I'd like to point out also that the best UIMA-AS documentation is actually
not where one might first go looking (in docs, html, or pdf files) but rather
the README file at the top level of the UIMA-AS distribution. That's where
to find the good stuff. :)
On 4/27/2012 3:47 PM, Thomas Ginter wrote:
UIMA-AS was created to handle the message passing, job distribution, etc. Try
going through the UIMA-AS documentation first. We have had pretty good success
using it here.
Thanks,
Thomas Ginter
801-448-7676
[email protected]
On Apr 27, 2012, at 1:35 PM, John David Osborne wrote:
Hello,
Is there any best practice documentation out there for running
UIMA/UIMA-AS on a cluster? I have only run single machine instances of
UIMA (mostly through Eclipse) and have not investigated the ability to
perform multiple simultaneous analyses in order to process large document
collections.
It's not clear to me how UIMA would operate in a cluster environment, do
people really do message passing using JMI? I'm guessing this is the case
as I seeing references to MPICH, SGE or other things I am more used to.

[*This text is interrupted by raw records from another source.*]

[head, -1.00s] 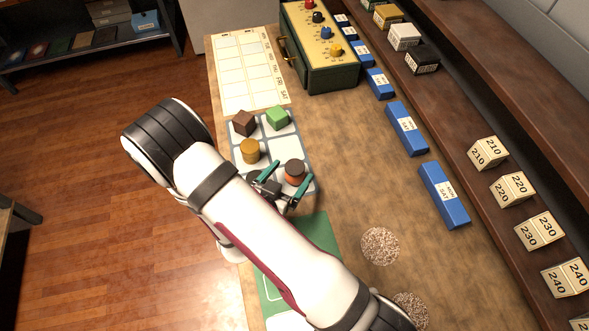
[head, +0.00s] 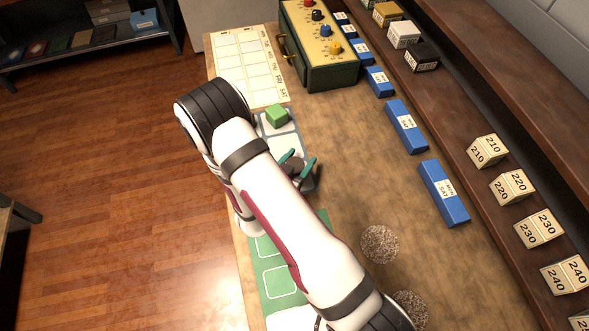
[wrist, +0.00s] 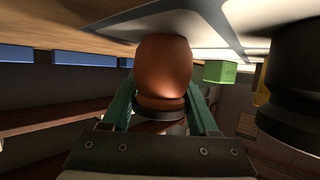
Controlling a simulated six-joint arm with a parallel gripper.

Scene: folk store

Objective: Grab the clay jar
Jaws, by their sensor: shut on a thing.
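The clay jar (wrist: 165,72) is orange-brown and rounded, with a dark lid. In the wrist view, which looks upside down, it stands between the two teal fingers of my gripper (wrist: 163,108), which is shut on it near the lid. Its base meets or is very close to the pale tray surface; I cannot tell whether they touch. In the head view my gripper (head: 299,163) is over the lower right part of the tray (head: 287,146), and the jar is mostly hidden beneath it.
A green cube (head: 277,115) sits on the tray, also visible in the wrist view (wrist: 220,72). A large dark object (wrist: 295,80) is close on the right in the wrist view. Blue blocks (head: 406,127) line the counter's right side. My arm hides the tray's left part.

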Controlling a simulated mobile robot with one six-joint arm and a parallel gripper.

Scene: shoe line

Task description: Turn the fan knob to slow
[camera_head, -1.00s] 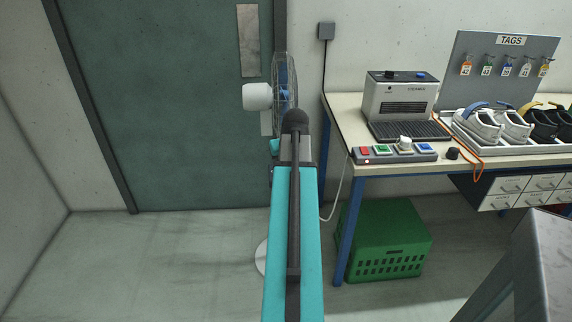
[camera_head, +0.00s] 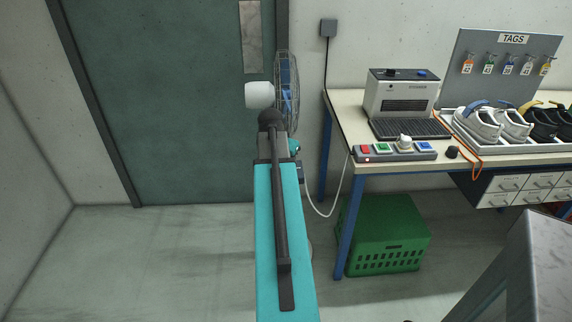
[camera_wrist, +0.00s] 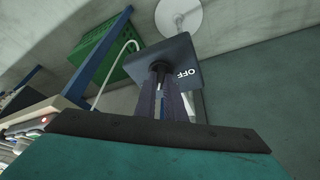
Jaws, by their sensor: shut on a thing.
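The pedestal fan (camera_head: 287,95) stands before the green door, its cage edge-on and its white motor housing (camera_head: 259,95) to the left. In the wrist view its dark control box (camera_wrist: 196,60) carries the word OFF to the right of my gripper (camera_wrist: 160,72). My gripper's fingers are shut on the dark fan knob (camera_wrist: 159,66) at the box's face. The fingers hide most of the knob, and I cannot tell its pointer's direction. The other speed labels do not show. In the head view my arm hides the box front and the gripper.
A white cable (camera_head: 330,205) hangs by the bench leg. A grey surface (camera_head: 535,270) stands at front right. The left floor is clear.

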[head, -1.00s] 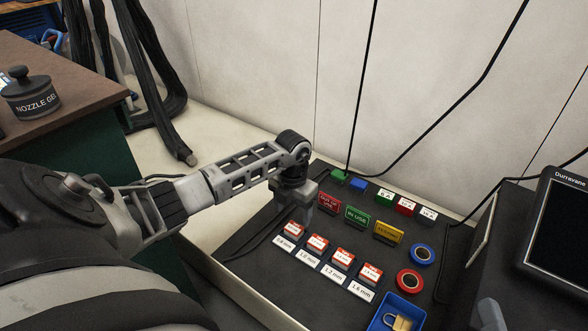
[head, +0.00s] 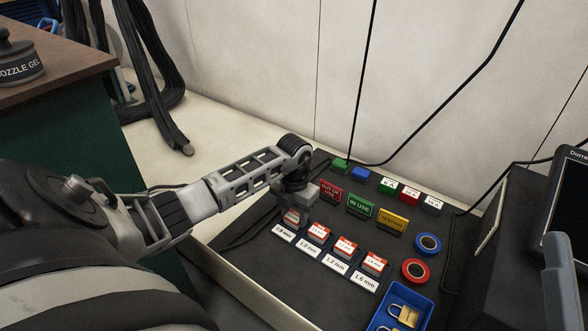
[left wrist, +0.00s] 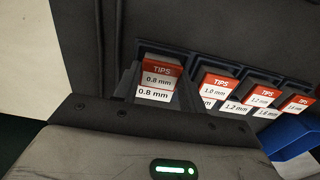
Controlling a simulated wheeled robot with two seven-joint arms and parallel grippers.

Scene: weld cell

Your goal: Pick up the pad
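I cannot make out a thing clearly marked as a pad; the nearest in look is a dark-screened tablet-like panel (head: 572,205), cut off at the right edge. My left gripper (head: 298,212) is down at the leftmost red-and-white tips box, labelled 0.8 mm (left wrist: 160,74). In the left wrist view that box sits in its dark holder between what look like the two fingers, which seem apart. A grey piece at the lower right edge of the head view may be part of my right gripper (head: 561,285); its fingers cannot be made out.
More tips boxes (head: 345,246) stand in a row on the dark mat (head: 300,268). Coloured sign blocks (head: 360,205), blue tape (head: 428,244), red tape (head: 415,271) and a blue tray (head: 425,300) with a padlock are near. A black cable (head: 367,80) hangs behind.

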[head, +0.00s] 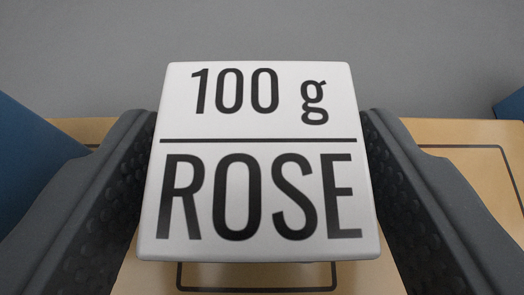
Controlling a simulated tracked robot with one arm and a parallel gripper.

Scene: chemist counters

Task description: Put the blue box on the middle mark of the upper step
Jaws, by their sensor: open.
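A white face printed "100 g ROSE" (258,150) fills the middle of the head view. It lies between the two dark fingers of my gripper (259,118), which are open, one on each side. Whether the fingers touch it cannot be told. No blue shows on this face, and its other sides are hidden. A dark outlined mark (258,290) shows on the wooden surface (440,130) below it, mostly covered. Part of another outlined mark (478,147) shows at the right.
A large blue thing (35,160) stands at the left edge, cut off by the frame and partly behind the left finger. A small dark blue piece (511,105) shows at the right edge. A plain grey area (260,30) lies beyond the wooden surface.

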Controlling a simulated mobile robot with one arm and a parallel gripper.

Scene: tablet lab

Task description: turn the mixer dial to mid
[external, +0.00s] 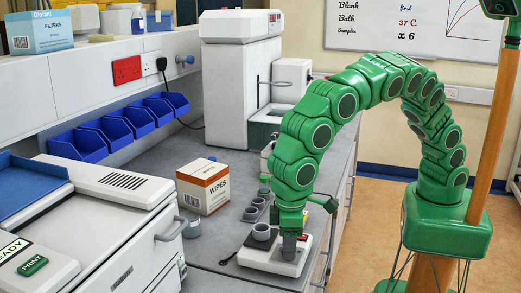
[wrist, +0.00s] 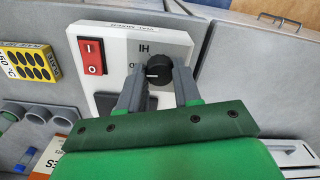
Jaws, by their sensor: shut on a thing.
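The mixer is a small white box (external: 262,258) at the bench's front edge in the external view, with a grey cup on top. In the wrist view its white panel (wrist: 118,42) carries a red rocker switch (wrist: 90,57) and a black round dial (wrist: 160,70). Upside-down lettering shows beside the dial, partly cut off by my finger. My gripper (wrist: 160,76) has one grey finger on each side of the dial and is shut on it. In the external view my gripper (external: 290,245) is at the mixer's right part and hides the dial. I cannot tell the dial's exact setting.
A wipes box (external: 203,187) and several small grey cups (external: 251,213) stand close behind the mixer. A white machine with a handle (external: 110,220) fills the left. The bench edge is just right of the mixer.

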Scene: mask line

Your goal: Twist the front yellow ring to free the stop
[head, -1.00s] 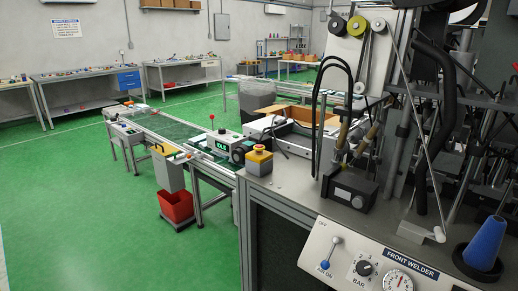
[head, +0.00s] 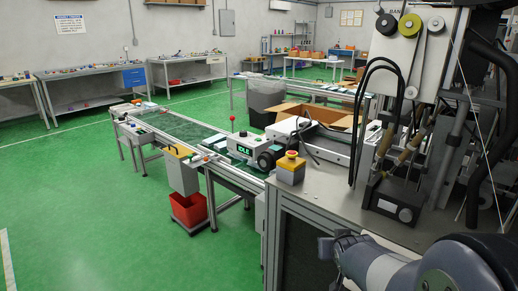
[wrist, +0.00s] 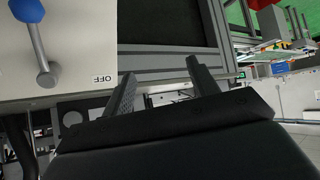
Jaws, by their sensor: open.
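A stop button with an orange-red cap (head: 291,155) tops a yellow box (head: 290,172) at the near left corner of the grey machine table in the head view. A separate yellow ring cannot be made out at this size. My gripper (head: 334,246) is at the lower middle of the head view, below and right of the box and apart from it. In the wrist view my gripper (wrist: 160,80) has its two dark fingers spread, with nothing between them. The stop button cannot be made out in the wrist view.
The machine table (head: 335,195) carries a black unit with hoses (head: 394,197). A white "IDLE" unit (head: 245,149) and a conveyor (head: 185,130) lie behind and left. A blue-knobbed lever (wrist: 38,45) on a pale panel is left in the wrist view. Green floor is free at left.

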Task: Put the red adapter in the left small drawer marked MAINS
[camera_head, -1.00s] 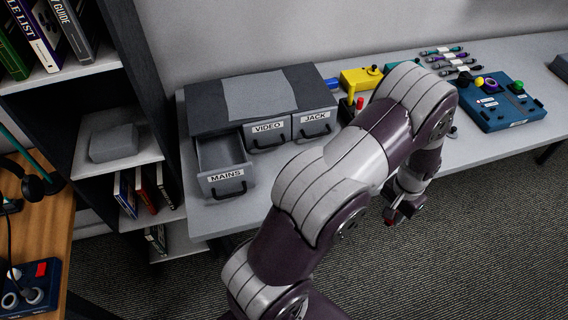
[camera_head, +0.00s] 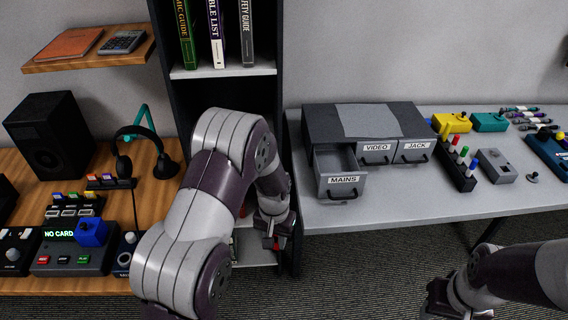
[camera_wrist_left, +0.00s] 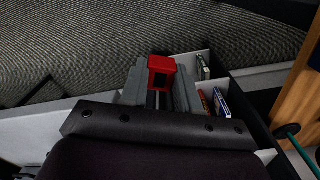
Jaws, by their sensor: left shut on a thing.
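The red adapter (camera_wrist_left: 161,66) is held between the two grey fingers of my left gripper (camera_wrist_left: 160,92) in the left wrist view. In the head view, my left gripper (camera_head: 273,240) hangs in front of the shelf unit, left of and lower than the drawers; only a bit of red shows there. The left small drawer marked MAINS (camera_head: 344,181) is pulled open, and the part of its inside that I see looks empty. My right gripper (camera_head: 446,300) is low at the bottom right, dark and partly cut off; its jaws are unclear.
The drawers marked VIDEO (camera_head: 377,149) and JACK (camera_head: 415,147) are shut. The dark shelf unit (camera_head: 291,225) stands left of the grey table (camera_head: 400,208). A block with coloured plugs (camera_head: 455,165) is right of the drawers. A wooden desk (camera_head: 150,200) is at left.

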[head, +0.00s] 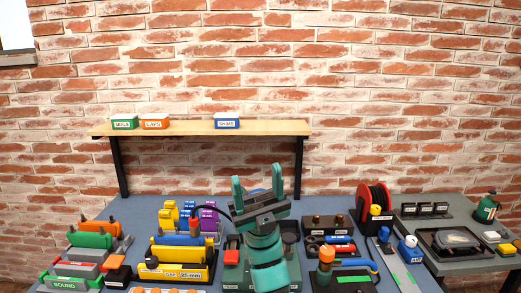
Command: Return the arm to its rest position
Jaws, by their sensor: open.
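My gripper (257,186) is in the middle of the head view, pointing up and away toward the brick wall. Its two green fingers stand well apart, with nothing between them. My teal arm rises from the bottom edge below it. The gripper is in front of the workbench, and it hides part of the fixtures behind it. I cannot tell its exact height above the bench.
A wooden wall shelf (265,128) holds a green box (124,122), an orange box (154,122) and a blue box (227,121). The blue-grey bench (140,210) carries several fixtures on both sides of my arm, including a red cable reel (374,205). A grey side table (460,218) stands at right.

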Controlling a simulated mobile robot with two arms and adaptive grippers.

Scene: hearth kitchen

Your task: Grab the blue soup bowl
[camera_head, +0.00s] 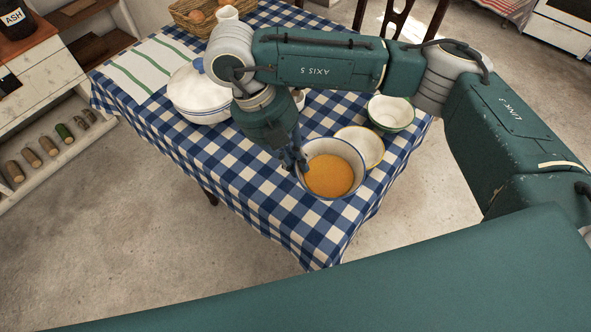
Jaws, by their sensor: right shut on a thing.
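The blue-rimmed white soup bowl (338,148) holds orange soup and stands near the front right edge of the table. My right gripper (296,165) points down at the bowl's left rim and is shut on it. The fingertips are small and dark in this view, and the arm partly hides the table behind them. The bowl looks level. Whether it is lifted off the cloth cannot be told. My left gripper is not in view.
A yellow-rimmed bowl (372,143) sits right behind the soup bowl, and a green-rimmed bowl (391,112) beyond it. A white lidded pot (199,98), a striped towel (150,68) and an egg basket (183,18) are farther left. The checked cloth (262,205) in front is clear.

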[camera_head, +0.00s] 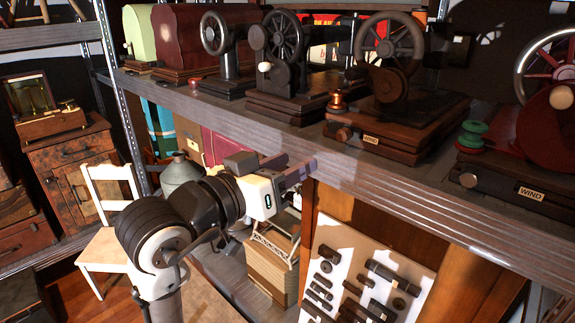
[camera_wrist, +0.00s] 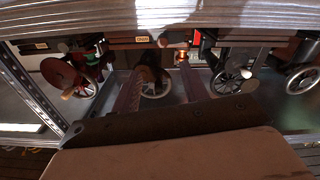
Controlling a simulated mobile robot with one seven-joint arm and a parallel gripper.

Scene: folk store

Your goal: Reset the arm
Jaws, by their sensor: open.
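My arm reaches up from the bottom of the head view, and my gripper (camera_head: 299,173) is at the front edge of the metal shelf (camera_head: 395,185). Its fingers are apart with nothing visible between them. In the wrist view both fingers of my gripper (camera_wrist: 163,78) point toward the shelf and stand spread, with the machines showing upside down beyond them. I cannot tell whether the fingers touch the shelf edge.
Several old hand-wheel machines stand on the shelf, among them a black one (camera_head: 284,75) and a brown one (camera_head: 392,100). A white chair (camera_head: 108,210) stands left near a wooden cabinet (camera_head: 75,170).

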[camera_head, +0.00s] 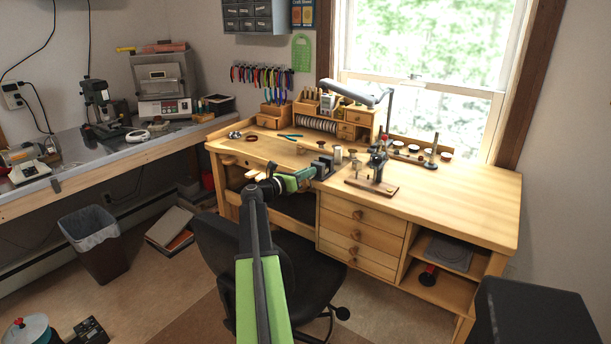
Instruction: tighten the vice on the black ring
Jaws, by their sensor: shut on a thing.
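The vice (325,162) is a small dark grey block at the front edge of the wooden workbench (450,205), near the middle of the view. My gripper (312,175) reaches up to the vice's near left side at the bench edge. It is shut on what looks like the vice handle, which its fingers mostly hide. I cannot make out the black ring between the vice jaws at this size. The gap between the jaws is too small to judge.
A small drill stand (377,165) stands just right of the vice. A lamp (352,92) arches over the bench's back. A black chair (225,255) stands below my arm. Small wooden drawers (355,120) stand behind. The bench's right top is clear.

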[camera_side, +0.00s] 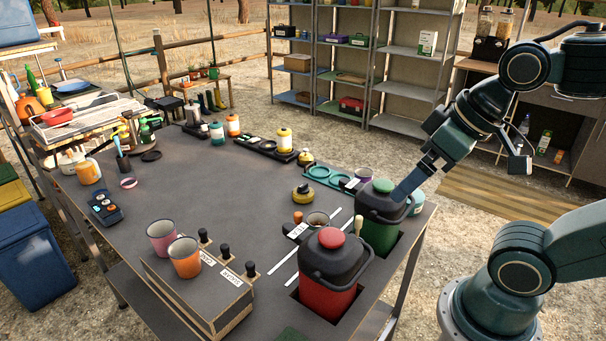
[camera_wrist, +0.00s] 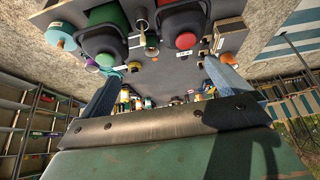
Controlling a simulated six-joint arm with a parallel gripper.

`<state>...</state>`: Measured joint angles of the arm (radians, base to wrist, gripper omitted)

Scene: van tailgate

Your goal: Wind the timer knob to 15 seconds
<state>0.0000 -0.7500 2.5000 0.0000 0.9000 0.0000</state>
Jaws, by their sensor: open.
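A small round dark and yellow object with a knob on top (camera_side: 303,194) sits on the table left of the jugs; it may be the timer, but no dial marks can be read.
A red jug (camera_side: 328,286) with a red top sits in front of the green one. A labelled block (camera_side: 190,300) with dark knobs carries two cups (camera_side: 185,260). Bottles on trays line the back edge. The table's middle (camera_side: 215,195) is clear.

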I've looked through some of the documentation (including all the Overview
& SDK setup) but am not finding anything helpful. I've also tried googling
but I am not getting much except this:
http://comments.gmane.org/gmane.comp.apache.uima.general/2131 which makes
me think it is possible.
Currently with my level of confusion I think it may be best to have
multiple instances of UIMA on a cluster and just submit jobs processing
discrete document sets to our SGE cluster and ignore whatever scaling
features are actually present in UIMA since the document processing I plan
to do is data parallel.
-John
--
Eric Riebling Senior Systems Programmer
http://ericriebling.com CMU Language Technologies Institute